Do you even own first generation of STEALTH ?!
Did you read the warranty refund and return policy before the purchase? Sounds like a scam from the seller's perspective. You want 50% off of an upgrade controller because you claim yours is bad and don't want to allow inspection of the faulty unit per the policy. The policy actually states that the unit isn't deemed faulty until after that inspection, not on you claim.

It's obvious you are putting all of your import duty and shipping frustrations on the vendor who is following their written policy.
 
Ok so... X1 Pro have better heat management and I believe it have a tougher sprag clutch too (280Nm max vs 150Nm)

It appears the stealth is not a good choice for hard riding off road bike
the part that wore out is not rated for 150Nm, if you look up the specs of the FE433Z2 Freewheel Clutch Insert Element, it is rated for a nominal torque of 56nm from most Chinese manufacturers, or 78 nm from GMN. Likely this is the intended point of failure. Dimensions of the clutch are 25x33x7mm. Here is a pic of it
IMG_20230228_182816.jpgIMG_20230228_195731.jpgIMG_20230228_195814.jpg
I am curious, where did you purchase your stealth from? I purchased my Gen 2 X1 Pro from Golden Motor in September of 2022 and it came with a defective BAC 855 Controller. I tested it for a few weeks before I narrowed down the issue and then I had to send around 10 emails and wait three weeks to finally get a reply. They did send me an X6 controller under warranty; however, I did not receive it until January 31, 2023. I also sent an email to CYC on November 9, 2022, and they did not get back to me until January 16, 2023. That’s over 2 months’ time.
I am currently running into issues with the X6 controller and Golden Motor and CYC are not answering my technical support questions.
Please keep us posted on how long your warranty issue takes.
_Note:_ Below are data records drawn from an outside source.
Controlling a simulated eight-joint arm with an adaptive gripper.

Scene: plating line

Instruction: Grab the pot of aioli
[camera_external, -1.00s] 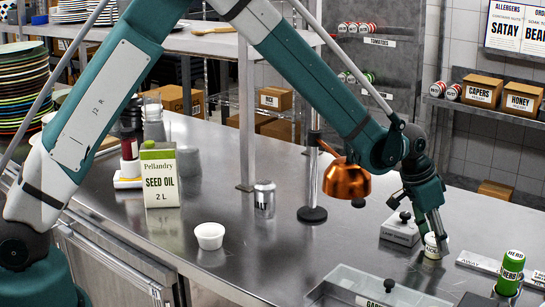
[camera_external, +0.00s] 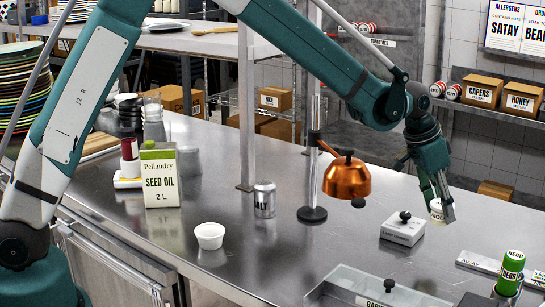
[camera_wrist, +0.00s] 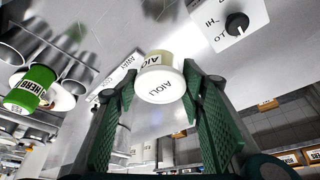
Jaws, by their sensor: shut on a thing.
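The pot of aioli (camera_wrist: 158,82) is a small cream pot with a white lid that reads AIOLI in the wrist view. My gripper (camera_wrist: 160,95) is shut on it, with a green finger pad on each side. In the external view my gripper (camera_external: 436,207) holds the pot (camera_external: 437,211) above the steel counter, towards the right. Part of the pot is hidden behind a finger there.
A white box with a black knob (camera_external: 403,229) sits on the counter left of the gripper. A copper lamp (camera_external: 346,178) stands further left. A green HERB bottle (camera_external: 510,272), a label strip (camera_external: 480,263) and a steel bin (camera_external: 350,284) are in front.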

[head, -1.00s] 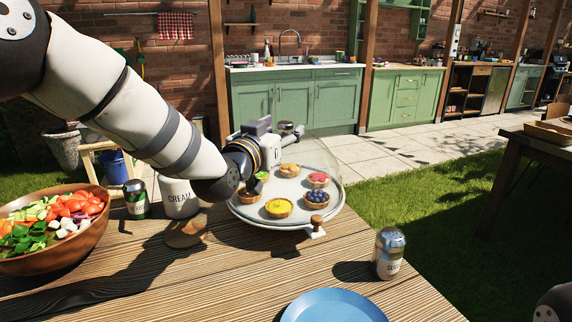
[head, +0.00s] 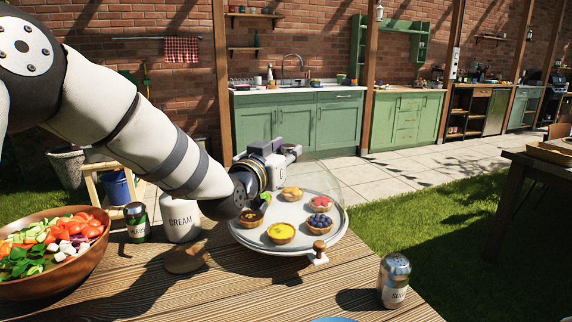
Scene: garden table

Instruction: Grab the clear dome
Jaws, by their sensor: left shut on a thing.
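The clear dome (head: 328,180) is a see-through cover over the round tray (head: 240,237) of small tarts on the wooden table. Its curved outline shows faintly on the right, and tarts show through it. My left gripper (head: 294,153) reaches in from the left over the tray and is shut at the top of the dome. The exact grip is hidden by the gripper body, and I cannot tell if the rim is off the tray. My right gripper is not in view.
A sugar shaker (head: 394,280) stands at the front right. Lawn lies beyond the table.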

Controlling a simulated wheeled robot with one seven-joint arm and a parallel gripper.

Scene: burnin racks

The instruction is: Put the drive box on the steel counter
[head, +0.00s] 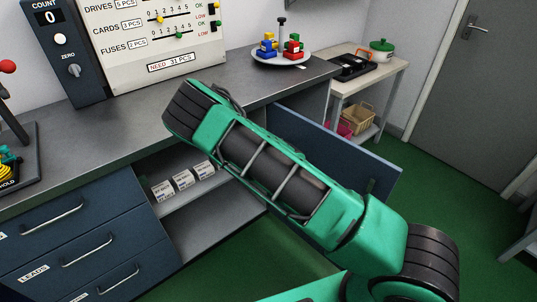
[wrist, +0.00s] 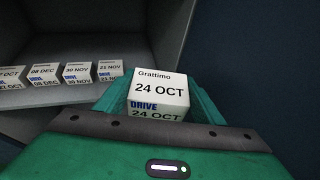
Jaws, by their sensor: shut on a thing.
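A white drive box (wrist: 158,88) labelled "Grattimo 24 OCT" shows in the wrist view between the green fingers of my gripper (wrist: 155,100), which is shut on it. The box is held in front of the open cabinet; its lower part is hidden by my gripper's body. In the head view my green arm covers the gripper and the held box. The steel counter (head: 125,125) runs along the wall above the drawers and the open cabinet.
Several other drive boxes (head: 182,180) stand in a row on the cabinet shelf (head: 190,200). The blue cabinet door (head: 345,150) is swung open. A plate with coloured blocks (head: 281,57) stands on the counter's far end. The counter's middle is largely clear.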

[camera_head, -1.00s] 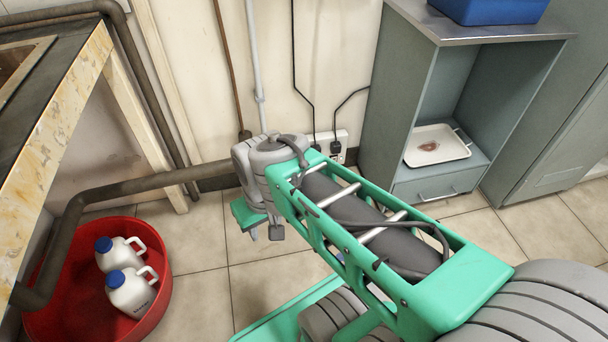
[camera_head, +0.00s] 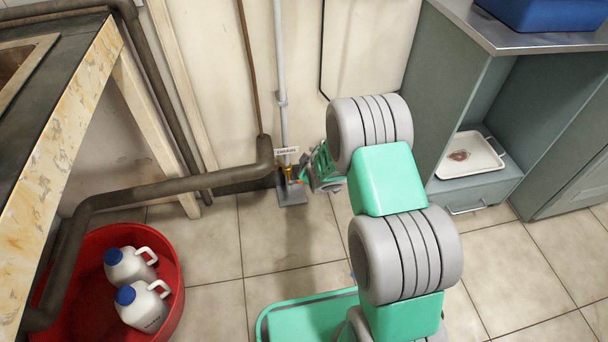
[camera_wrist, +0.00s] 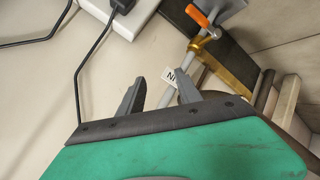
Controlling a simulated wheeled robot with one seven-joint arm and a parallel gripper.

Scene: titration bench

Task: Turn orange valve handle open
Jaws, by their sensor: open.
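The orange valve handle (camera_wrist: 198,16) shows at the top of the wrist view, on a brass valve (camera_wrist: 208,45) fitted on a pale pipe. In the head view the brass valve (camera_head: 288,173) is small, low on the wall pipe. My gripper there is just right of the valve, mostly hidden by my own arm.
A white label (camera_head: 286,151) hangs by the valve. A thick dark pipe (camera_head: 160,189) runs left from there. A red tub (camera_head: 172,275) with white jugs stands at lower left. A grey cabinet (camera_head: 465,120) stands at right. A power strip (camera_wrist: 135,18) is on the wall.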

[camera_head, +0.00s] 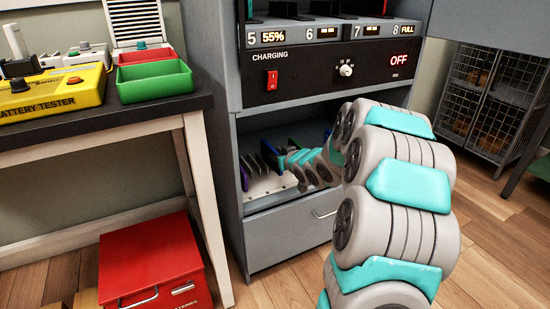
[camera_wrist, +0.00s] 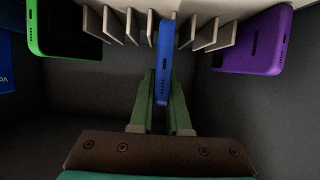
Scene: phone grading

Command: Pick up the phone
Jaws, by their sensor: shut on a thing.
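A blue phone (camera_wrist: 164,62) stands on edge, end-on to the wrist camera, in line with the middle of a pale slotted rack (camera_wrist: 113,26). My gripper (camera_wrist: 163,100) has its two green fingers on either side of the phone and is shut on it. I cannot tell whether the phone is still in its slot or clear of it. In the head view my arm reaches into the open shelf of a grey cabinet (camera_head: 285,222), and the arm hides most of the gripper and the phone.
A green-edged phone (camera_wrist: 66,32) is to the left and a purple phone (camera_wrist: 254,42) to the right. Another blue item (camera_wrist: 6,78) shows at the left edge. The shelf walls are close. A charging panel (camera_head: 320,70) is above the shelf; a drawer handle (camera_head: 324,214) is below.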

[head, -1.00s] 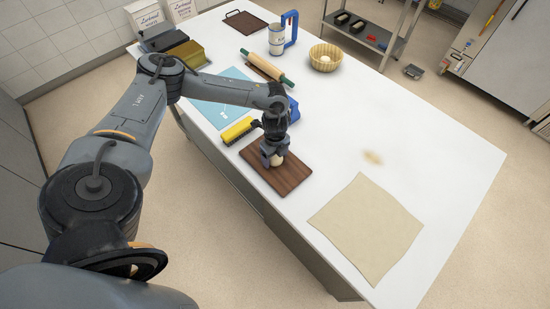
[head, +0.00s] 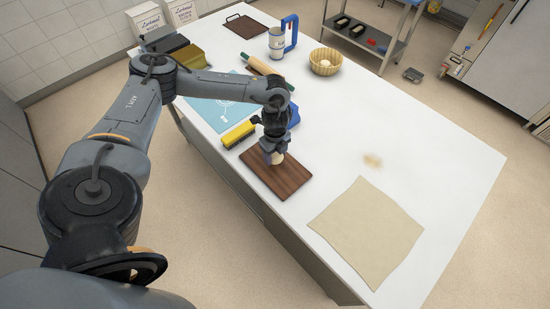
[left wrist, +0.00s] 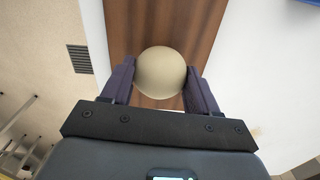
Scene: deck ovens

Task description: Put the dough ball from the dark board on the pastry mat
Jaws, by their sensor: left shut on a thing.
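My left gripper (head: 273,156) is shut on the pale dough ball (head: 277,159). In the left wrist view the round ball (left wrist: 161,72) sits between both fingers, with the brown board (left wrist: 150,20) behind it. The dark wooden board (head: 284,182) lies near the table's front edge. The ball is over the board's far part and looks slightly raised; the exact gap is hard to tell. The light blue pastry mat (head: 207,110) with white printed marks lies beyond the board to the left, partly hidden by my left arm. My right gripper is not in view.
A yellow brush (head: 238,134) lies between board and mat. A beige cloth (head: 368,232) lies at the right. The white table (head: 400,130) is mostly clear there.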

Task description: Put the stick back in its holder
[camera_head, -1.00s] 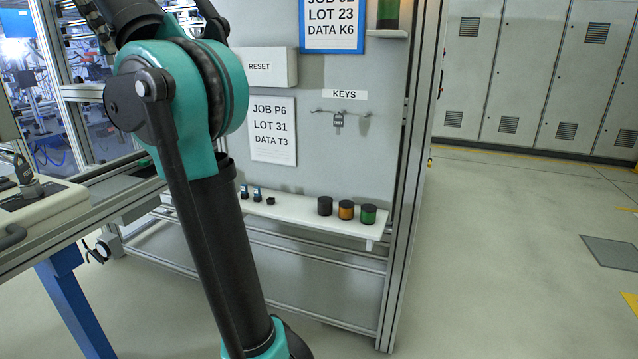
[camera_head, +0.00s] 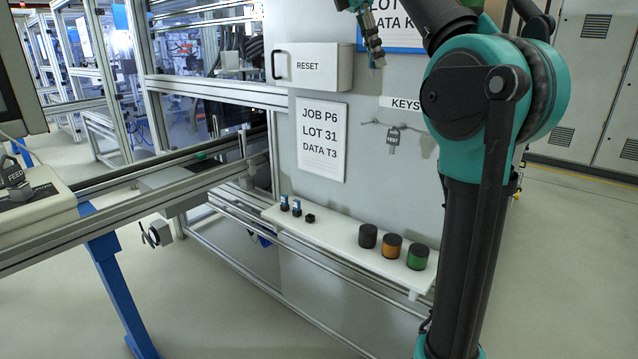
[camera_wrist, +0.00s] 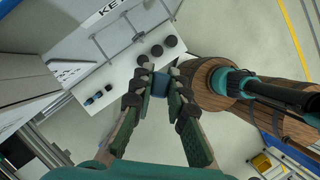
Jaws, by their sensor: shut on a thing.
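My gripper (camera_wrist: 160,76) is shut on a small blue block-like thing (camera_wrist: 160,86), which looks like the stick; the fingers hide part of it. In the head view the gripper shows at the top (camera_head: 372,42), in front of the panel and above the shelf. On the white shelf (camera_head: 335,245) are two small dark holders with blue tops, the left (camera_head: 284,203) and the middle (camera_head: 297,207). Beside them is a shorter black holder (camera_head: 310,218) with no blue top, seemingly empty. The wrist view shows this row to the left of the gripper, with the black holder (camera_wrist: 108,88) nearest.
Black (camera_head: 368,236), orange (camera_head: 392,246) and green (camera_head: 417,257) capped cylinders stand at the shelf's right. A key (camera_head: 393,140) hangs on a rack above. A RESET box (camera_head: 315,66) juts from the panel. A conveyor rail (camera_head: 140,205) is at left. Space directly above the small holders looks clear.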

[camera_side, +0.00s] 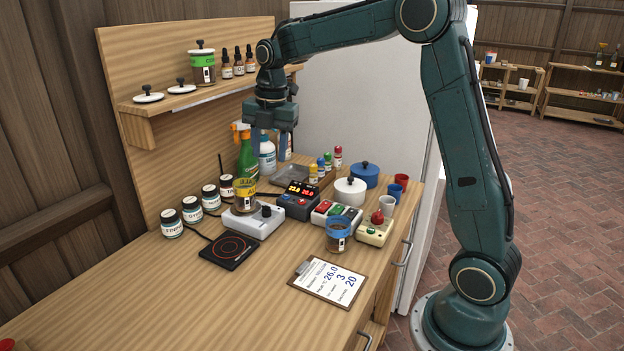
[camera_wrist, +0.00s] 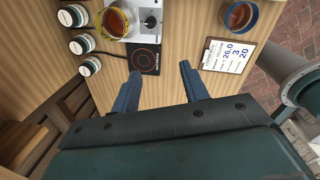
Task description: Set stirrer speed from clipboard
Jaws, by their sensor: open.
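The clipboard (camera_side: 328,280) lies flat near the bench's front edge; its white sheet shows 26.0, 3 and 20 in large figures, with smaller text hard to read. It also shows in the wrist view (camera_wrist: 228,57). The white stirrer (camera_side: 256,224) bears a yellow-banded beaker of amber liquid (camera_side: 245,196) and has a dark knob (camera_side: 266,211) on its right. In the wrist view the stirrer's knob (camera_wrist: 151,21) is at the top. I cannot read its setting. My gripper (camera_wrist: 161,72) is open and empty, raised above the bench, away from the stirrer and clipboard.
A black hot plate (camera_side: 229,250) lies in front of the stirrer. A blue-banded beaker (camera_side: 338,234), a red-and-green button box (camera_side: 335,213) and a controller with red digits (camera_side: 298,199) stand to the right. Labelled jars (camera_side: 172,224) line the left.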

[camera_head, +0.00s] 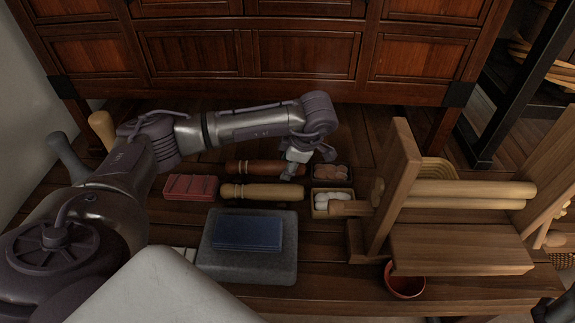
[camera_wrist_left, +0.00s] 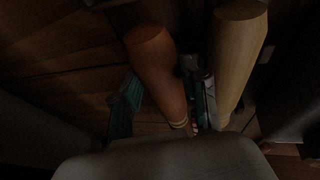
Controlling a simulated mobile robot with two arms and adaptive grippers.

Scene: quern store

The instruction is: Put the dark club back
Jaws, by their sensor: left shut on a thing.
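The dark club (camera_head: 252,166) is reddish brown with pale rings and lies lengthwise at the back of the low wooden table, behind the pale club (camera_head: 262,192). My left gripper (camera_head: 292,169) is at the dark club's right end. In the left wrist view the dark club (camera_wrist_left: 160,70) runs between the green-padded fingers of my left gripper (camera_wrist_left: 163,108), which is shut on it. The pale club (camera_wrist_left: 237,55) is just outside the right finger there. Whether the dark club touches the table is hard to tell. My right gripper is not in view.
A red block (camera_head: 190,187) and a blue block on a grey slab (camera_head: 275,268) are near the clubs. Two small boxes (camera_head: 320,214) (camera_head: 347,181) of rounded pieces are right of them. A wooden frame (camera_head: 400,175) and red bowl (camera_head: 404,284) stand farther right. A cabinet (camera_head: 250,55) closes the back.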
I ordered from golden motor. I've had great dealings with them in the past with a Magic Pie hub kit, and a lot of BBSHD parts i've purchased. Any issues i've had they jumped on rectifying it quickly. The issue here is its a new product, and they likely lack stock, spare parts of the internals, and the knowledge to help speed up the process. I emailed CYC directly first, they answered after a week saying they will forward my email to others who can help, then nothing, Its been almost a month since the first email to CYC. With golden motor, once i used their ticket system, they responded and asked i take photos to make sure we are speaking of the right parts, then silence. My guess is they are waiting for CYC to respond like i am. This part of the risk when buying something so new and why i replaced my BBSHD before it broke.
 
I purchased my X1 Stealth (gen1) directly from CYC over a year ago and have about 1300mi (2092km). I had removed the controller from the motor and relocated to a dryer location on the bike. Must have been pretty hard ones as i have broken and bent the frame of my salsa rangefinder. I have since placed all parts on a full rigid Surly Krampus.
I have had zero issues with mine for the type of riding I do. Albeit, I am still running on factory parameters and do not feel the need for making all of the changes and tweaking that I read about from other postings.
I honestly do not believe the BAC855 controller is junk.
 
the part that wore out is not rated for 150Nm, if you look up the specs of the FE433Z2 Freewheel Clutch Insert Element, it is rated for a nominal torque of 56nm from most Chinese manufacturers, or 78 nm from GMN. Likely this is the intended point of failure. Dimensions of the clutch are 25x33x7mm. Here is a pic of it
View attachment 331130View attachment 331131View attachment 331132


I ordered from golden motor. I've had great dealings with them in the past with a Magic Pie hub kit, and a lot of BBSHD parts i've purchased. Any issues i've had they jumped on rectifying it quickly. The issue here is its a new product, and they likely lack stock, spare parts of the internals, and the knowledge to help speed up the process. I emailed CYC directly first, they answered after a week saying they will forward my email to others who can help, then nothing, Its been almost a month since the first email to CYC. With golden motor, once i used their ticket system, they responded and asked i take photos to make sure we are speaking of the right parts, then silence. My guess is they are waiting for CYC to respond like i am. This part of the risk when buying something so new and why i replaced my BBSHD before it broke.
Yes, I saw this freewheel Insert when I did a teardown and clean up on my X1 Stealth gen1. I WAS REALLY AMAZED at how fragile it seemed. I almost broke it.
 
Yes, I saw this freewheel Insert when I did a teardown and clean up on my X1 Stealth gen1. I WAS REALLY AMAZED at how fragile it seemed. I almost broke it.
Does the freewheel clutch need to be rated to 150Nm ? I would have thought that the 150Nm is at the crank , not the Gearbox output shaft . There’s a big speed reduction between the two . I can’t imagine that CYC would use an under rated clutch .The weak point on my X1 Stealth was the 11 tooth Sprocket and the drive side bearing of the Bottom bracket . I’ve replaced the Bottom bracket bearing with an Enduro ABEC 5 and borrowed the 11 tooth sprocket from my Wife’s bike , all is good now . I’m waiting on the new Sprocket to arrive from CYC . And yeah , I’m going to make sure I remove the chain on a more regular basis to give it a good cleaning . I’m sure the sandy / dusty conditions I ride in played a big part in the Sprocket wear .
 
They really don't have much choice on the clutch rating being less than the advertised rating. Even the best sourced clutch for those dimensions is well under 150 nm
 
They really don't have much choice on the clutch rating being less than the advertised rating. Even the best sourced clutch for those dimensions is well under 150 nm
The 150Nm is at the crank . With torque being inversely proportional to speed there'd be a lot less at the gearbox output shaft with the 11/53 or 11/63 ratio .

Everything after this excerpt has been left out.